◆ **TO BE DONE**
Skip every picture, and output exactly the lines starting at the one with "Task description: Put" and running through the last line of the material below.

Rows from a dataset

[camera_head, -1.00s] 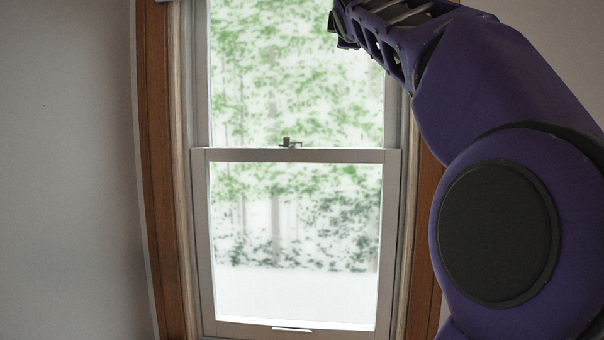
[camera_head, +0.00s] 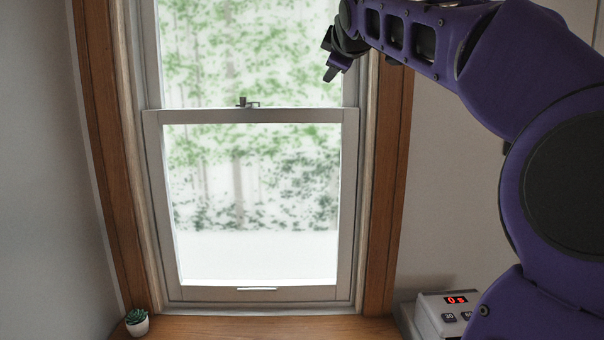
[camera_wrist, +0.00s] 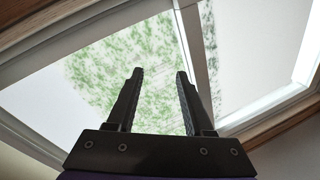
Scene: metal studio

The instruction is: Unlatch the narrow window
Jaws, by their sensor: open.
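The narrow window (camera_head: 252,116) has a lower sash in a light frame below an upper pane, inside brown wooden trim. A small dark latch (camera_head: 247,102) sits on the meeting rail at the middle. A thin pale handle (camera_head: 257,289) is on the bottom rail. My gripper (camera_head: 330,58) is up and to the right of the latch, apart from it, in front of the upper pane. In the wrist view my gripper (camera_wrist: 160,72) shows two dark fingers spread apart with nothing between them. Window panes and the rail (camera_wrist: 196,45) lie beyond them; I cannot make out the latch there.
A small potted succulent (camera_head: 137,322) stands on the wooden sill (camera_head: 250,329) at the lower left. A white device with a red display (camera_head: 445,308) is at the lower right. The space before the window is clear.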

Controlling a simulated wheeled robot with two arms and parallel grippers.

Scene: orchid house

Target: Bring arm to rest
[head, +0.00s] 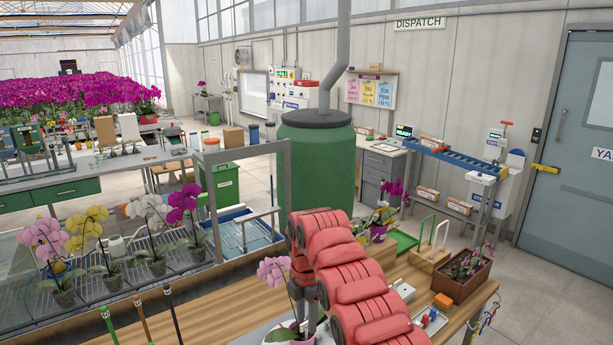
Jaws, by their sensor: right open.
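My right arm shows red and padded in the front middle of the head view. My right gripper (306,322) points down at its end, with its grey fingers open. It is close beside a potted pink orchid (272,270) in a pale pot at the bottom edge. The fingers overlap the pot's right side in the picture; I cannot tell whether they touch it. The arm hides part of the wooden bench (250,308). My left gripper is not in view.
A planter with orchids (463,275), an orange block (443,302) and a small tray (431,320) are on the bench to the right. A green tank (317,165) stands behind. Potted orchids (155,255) line a wire bench to the left. Bare bench wood shows left of my gripper.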

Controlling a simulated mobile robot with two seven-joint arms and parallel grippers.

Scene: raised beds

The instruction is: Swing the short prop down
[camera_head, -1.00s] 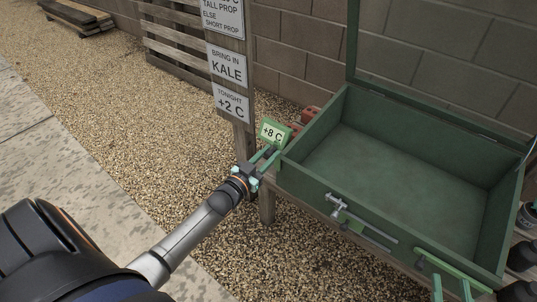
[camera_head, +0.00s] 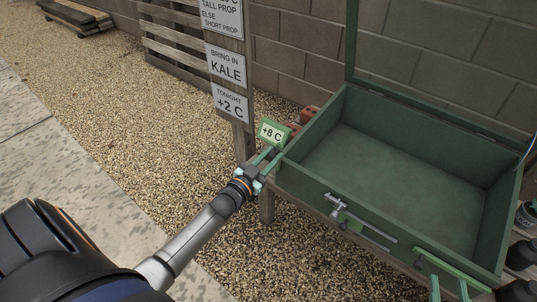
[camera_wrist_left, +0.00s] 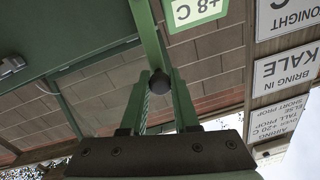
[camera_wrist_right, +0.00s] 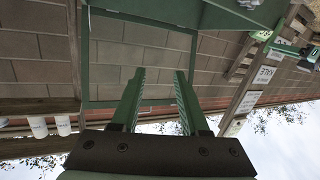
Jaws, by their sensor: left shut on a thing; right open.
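My left gripper (camera_head: 267,159) is shut at the left corner of the green box (camera_head: 319,192), just below the +8 C display (camera_head: 273,134). In the left wrist view, a green bar (camera_wrist_left: 150,40) ends in a dark round knob (camera_wrist_left: 160,82) between the fingers. This bar looks like the short prop; in the head view it is mostly hidden by the hand. The box's lid frame (camera_head: 352,45) stands raised. My right gripper (camera_wrist_right: 158,75) is open and empty in its wrist view, with the wall behind it.
A signpost (camera_head: 243,140) with white signs stands close left of the left gripper. A metal latch (camera_head: 339,204) and rod are on the box front. A block wall (camera_head: 290,60) is behind. Dark pots (camera_head: 520,255) stand at the right.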

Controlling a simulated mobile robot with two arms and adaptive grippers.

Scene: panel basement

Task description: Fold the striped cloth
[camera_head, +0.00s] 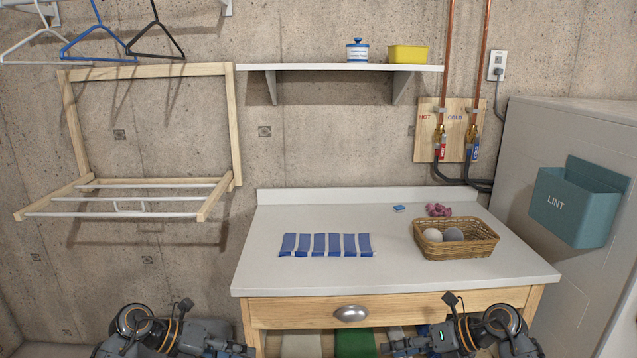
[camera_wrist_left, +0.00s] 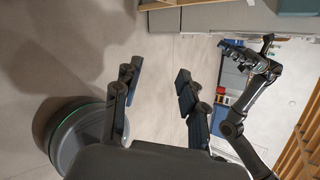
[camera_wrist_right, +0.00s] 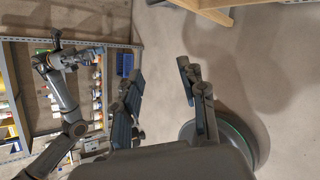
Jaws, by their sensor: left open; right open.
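The striped cloth (camera_head: 326,245) lies flat on the white countertop, left of its middle. Its blue bands show clearly; the pale bands between them blend with the counter. My left gripper (camera_wrist_left: 157,85) is open and empty in the left wrist view, over the floor. In the head view my left arm shows at the bottom left, also away from the cloth.
A wicker basket (camera_head: 457,246) with two balls stands right of the cloth. A small blue item (camera_head: 399,208) and a pinkish bunch (camera_head: 438,210) lie behind it. The counter's front and left are clear. A drying rack (camera_head: 130,205) hangs at left; a shelf (camera_head: 335,67) is above.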

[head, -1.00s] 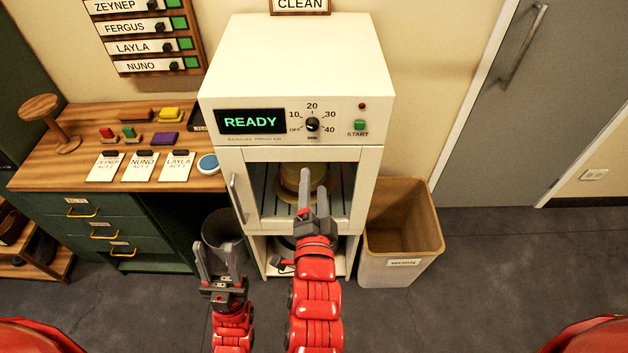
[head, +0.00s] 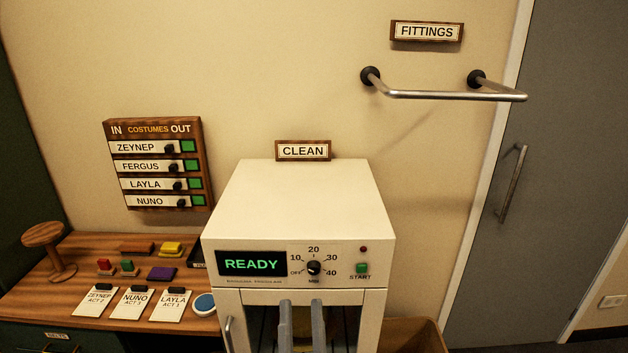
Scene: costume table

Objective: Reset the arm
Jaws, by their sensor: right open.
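My right gripper (head: 301,326) shows at the bottom centre of the head view, only its two grey fingers in sight. The fingers are apart, in front of the opening of the white cabinet (head: 310,205). A yellowish thing inside the cabinet shows between and behind the fingers, mostly hidden. The cabinet's display reads READY. My left gripper is out of view.
A wooden desk (head: 50,299) with cards, stamps and a hat stand (head: 50,252) is at left. A brown bin (head: 415,338) stands right of the cabinet. A metal rail (head: 450,95) sticks out from the wall above. A grey door (head: 570,150) is at right.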

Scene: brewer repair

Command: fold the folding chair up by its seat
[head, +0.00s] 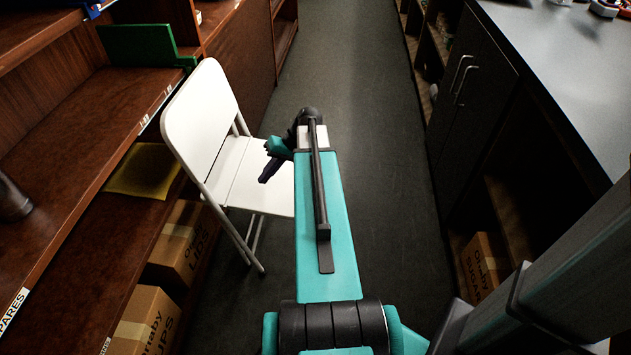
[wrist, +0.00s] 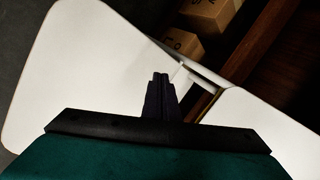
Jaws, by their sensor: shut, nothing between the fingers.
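The white folding chair (head: 205,122) stands unfolded on the floor beside the left shelves, with its backrest up and its seat (head: 258,190) out flat. In the wrist view the shut fingers (wrist: 160,85) lie in front of the white seat (wrist: 90,70), and part of the backrest (wrist: 262,125) shows at the lower right. I cannot tell whether the fingertips touch the seat. My arm hides the seat's right edge in the head view.
Wooden shelves (head: 90,140) line the left, holding cardboard boxes (head: 180,240) and a yellow item (head: 142,170). A grey counter (head: 560,70) with dark cabinets (head: 470,110) runs along the right. The dark aisle floor (head: 345,60) between them is clear ahead.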

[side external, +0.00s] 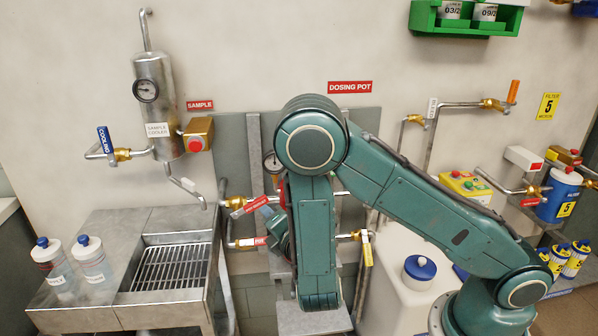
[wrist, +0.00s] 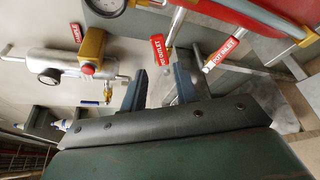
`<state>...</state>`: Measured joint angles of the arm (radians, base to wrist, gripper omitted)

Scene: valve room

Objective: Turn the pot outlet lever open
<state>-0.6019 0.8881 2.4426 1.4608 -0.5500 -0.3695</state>
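In the side view an upper brass valve (side external: 236,202) with a red lever (side external: 256,204) sits left of my arm, under the dosing pot sign. A lower pipe with a red and white tag (side external: 250,242) runs beneath it. The wrist view shows two red tags (wrist: 160,48) (wrist: 220,54); their small lettering is hard to read, so I cannot tell surely which marks the outlet. My gripper (wrist: 161,74) is open, with nothing between its blue fingers. It points toward these tags and appears apart from them. In the side view my arm partly hides the gripper (side external: 274,221).
The sample cooler (side external: 155,95) and a blue cooling lever (side external: 106,140) are at left, above a metal sink (side external: 175,268). Two bottles (side external: 92,260) stand beside it. A yellow lever (side external: 367,250) is right of my forearm.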

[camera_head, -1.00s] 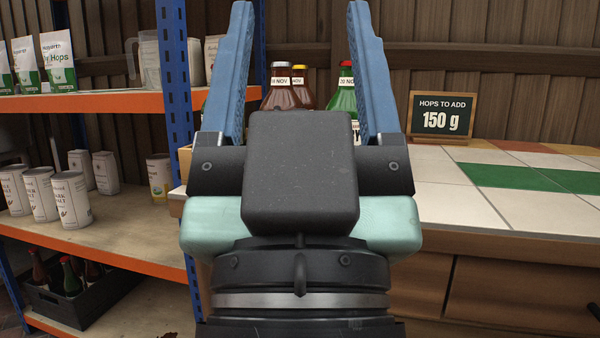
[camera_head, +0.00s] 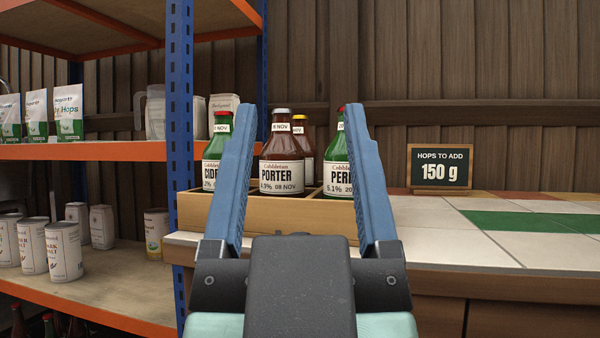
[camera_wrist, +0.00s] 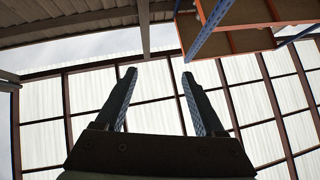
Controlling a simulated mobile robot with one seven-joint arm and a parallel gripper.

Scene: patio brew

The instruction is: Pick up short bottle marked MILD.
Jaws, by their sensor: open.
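No label reading MILD is legible in the head view. A wooden crate (camera_head: 200,214) on the counter holds several bottles: a green one marked CIDER (camera_head: 211,176), a brown one marked PORTER (camera_head: 282,171) with a white cap, and a green one marked PERRY (camera_head: 336,180), partly behind my right finger. A brown bottle with a yellow cap (camera_head: 300,128) stands behind PORTER, its label hidden. My gripper (camera_head: 300,107) is open and empty, pointing up in front of the crate. In the wrist view my open fingers (camera_wrist: 159,73) show against the roof and wall panels.
A shelf rack (camera_head: 100,151) at left holds hops pouches (camera_head: 68,113), a jug (camera_head: 155,112) and cans (camera_head: 63,252). A sign (camera_head: 440,168) reading 150 g stands on the tiled counter (camera_head: 470,245), whose right part is clear.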

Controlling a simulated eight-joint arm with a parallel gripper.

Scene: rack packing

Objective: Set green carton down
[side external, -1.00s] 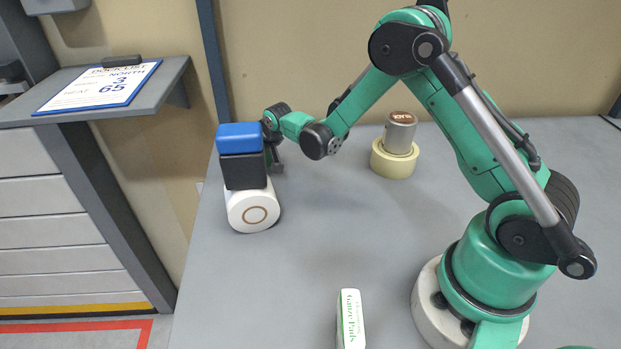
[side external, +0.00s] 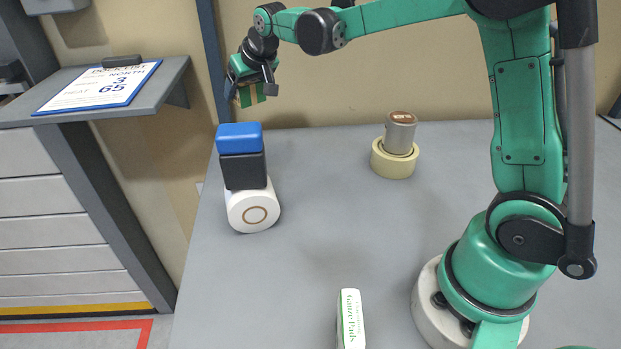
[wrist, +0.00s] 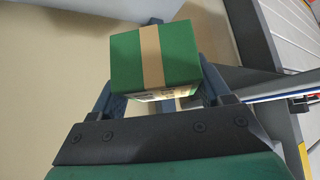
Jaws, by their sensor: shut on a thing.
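The green carton (side external: 250,95) has a tan tape band. My gripper (side external: 254,88) is shut on it and holds it in the air, above and behind the stack at the table's far left. In the wrist view the carton (wrist: 154,58) sits between the two fingers of my gripper (wrist: 158,90), with its taped face towards the camera and a printed label on its lower side. In the side view my gripper hides part of the carton.
A blue-topped black block (side external: 241,155) sits on a white roll (side external: 252,208) at the table's left edge. A grey can (side external: 399,135) stands on a cream tape roll (side external: 393,163) at the back. A Gauze Pads box (side external: 350,320) stands in front. The table's middle (side external: 320,240) is clear.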

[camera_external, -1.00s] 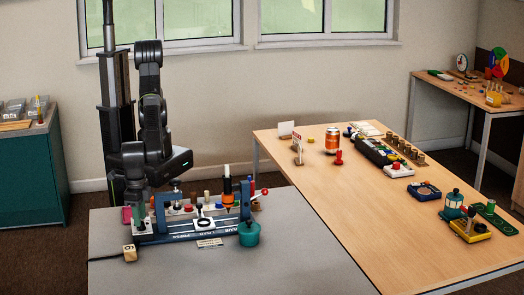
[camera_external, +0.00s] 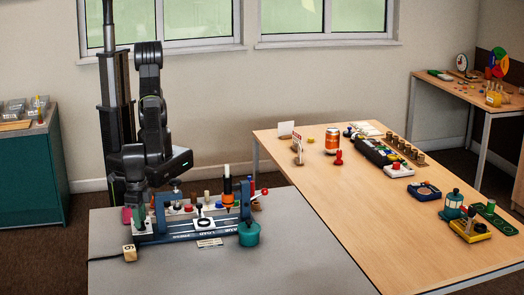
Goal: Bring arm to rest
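My arm (camera_external: 152,120) is folded close beside its dark column, with its upper part raised and its end hanging down. My gripper (camera_external: 137,208) points down at the left end of the blue fixture (camera_external: 185,236) on the grey table. Its fingers are dark and small against the things there, so I cannot tell whether they are open or shut, or whether they touch anything.
An orange and black upright tool (camera_external: 227,192), a teal pot (camera_external: 249,233) and a numbered wooden cube (camera_external: 130,253) stand close by. The wooden table (camera_external: 340,215) to the right holds an orange can (camera_external: 332,141) and several small items. The front of the grey table is clear.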

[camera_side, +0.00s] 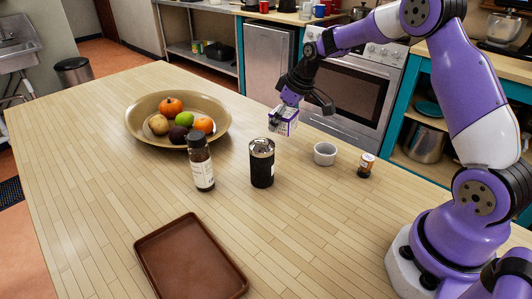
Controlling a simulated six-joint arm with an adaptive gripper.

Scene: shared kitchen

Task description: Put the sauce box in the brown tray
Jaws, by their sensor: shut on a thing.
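The sauce box is a small white and purple carton (286,122). My gripper (282,112) is shut on it near the far edge of the wooden table, behind the black canister. The box looks slightly tilted, and the gripper hides part of it. I cannot tell whether its underside touches the table. The brown tray (190,262) lies flat and empty at the front of the table, to the left of and nearer than my gripper.
A black canister (262,165) and a dark bottle (201,163) stand between gripper and tray. A fruit bowl (136,138) sits at the left. A white cup (325,154) and a small jar (366,166) stand at the right. The table around the tray is clear.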

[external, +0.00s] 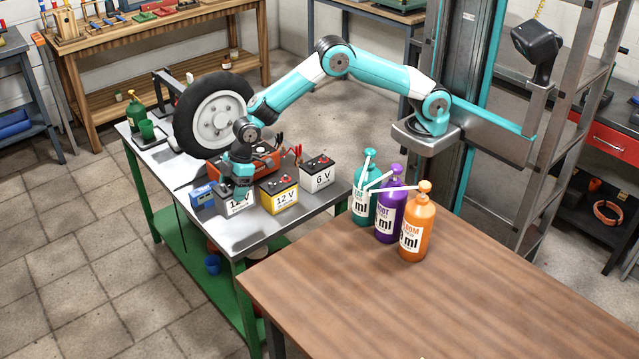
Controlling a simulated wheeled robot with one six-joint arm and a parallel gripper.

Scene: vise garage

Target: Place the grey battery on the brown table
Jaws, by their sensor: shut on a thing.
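The gripper hides the battery's top. I cannot tell if the battery is on the tabletop or slightly raised. The brown table (480,275) is in the foreground at the right, apart from the battery.
A yellow 12 V battery (280,195) stands close to the right of the held one, with a 6 V battery (318,172) beyond. A blue device (202,198) is close at left. A tire (214,117) stands behind. Teal (364,208), purple (390,220) and orange (416,230) bottles occupy the brown table's far-left corner.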

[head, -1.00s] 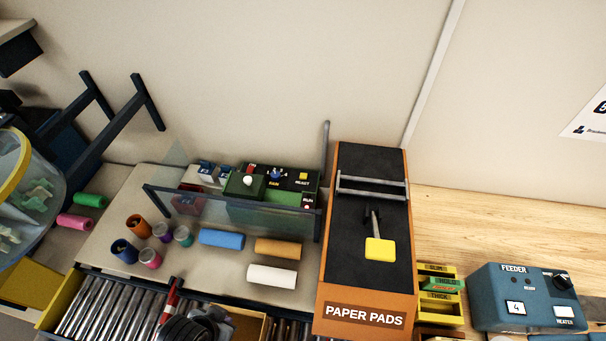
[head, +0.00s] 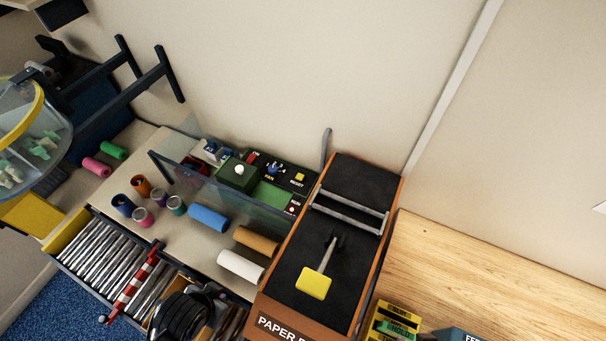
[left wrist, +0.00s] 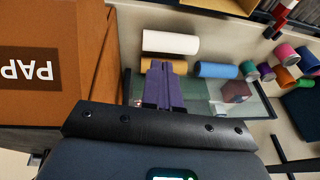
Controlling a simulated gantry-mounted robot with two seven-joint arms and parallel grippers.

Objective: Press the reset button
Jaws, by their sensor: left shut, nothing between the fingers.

◆ **ANSWER TO THE EXERCISE**
Task description: Put the sauce box in the brown tray
Jaws, by their sensor: shut on a thing.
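The sauce box is a small white and purple carton (286,122). My gripper (282,112) is shut on it near the far edge of the wooden table, behind the black canister. The box looks slightly tilted, and the gripper hides part of it. I cannot tell whether its underside touches the table. The brown tray (190,262) lies flat and empty at the front of the table, to the left of and nearer than my gripper.
A black canister (262,165) and a dark bottle (201,163) stand between gripper and tray. A fruit bowl (136,138) sits at the left. A white cup (325,154) and a small jar (366,166) stand at the right. The table around the tray is clear.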

[external, +0.00s] 
Controlling a simulated wheeled robot with one six-joint arm and a parallel gripper.

Scene: vise garage

Target: Place the grey battery on the brown table
Jaws, by their sensor: shut on a thing.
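The gripper hides the battery's top. I cannot tell if the battery is on the tabletop or slightly raised. The brown table (480,275) is in the foreground at the right, apart from the battery.
A yellow 12 V battery (280,195) stands close to the right of the held one, with a 6 V battery (318,172) beyond. A blue device (202,198) is close at left. A tire (214,117) stands behind. Teal (364,208), purple (390,220) and orange (416,230) bottles occupy the brown table's far-left corner.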

[head, -1.00s] 
[head, +0.00s] 
[left wrist, +0.00s] 
Controlling a simulated gantry-mounted robot with two seven-joint arms and parallel grippers.

Objective: Press the reset button
Jaws, by their sensor: left shut, nothing between the fingers.

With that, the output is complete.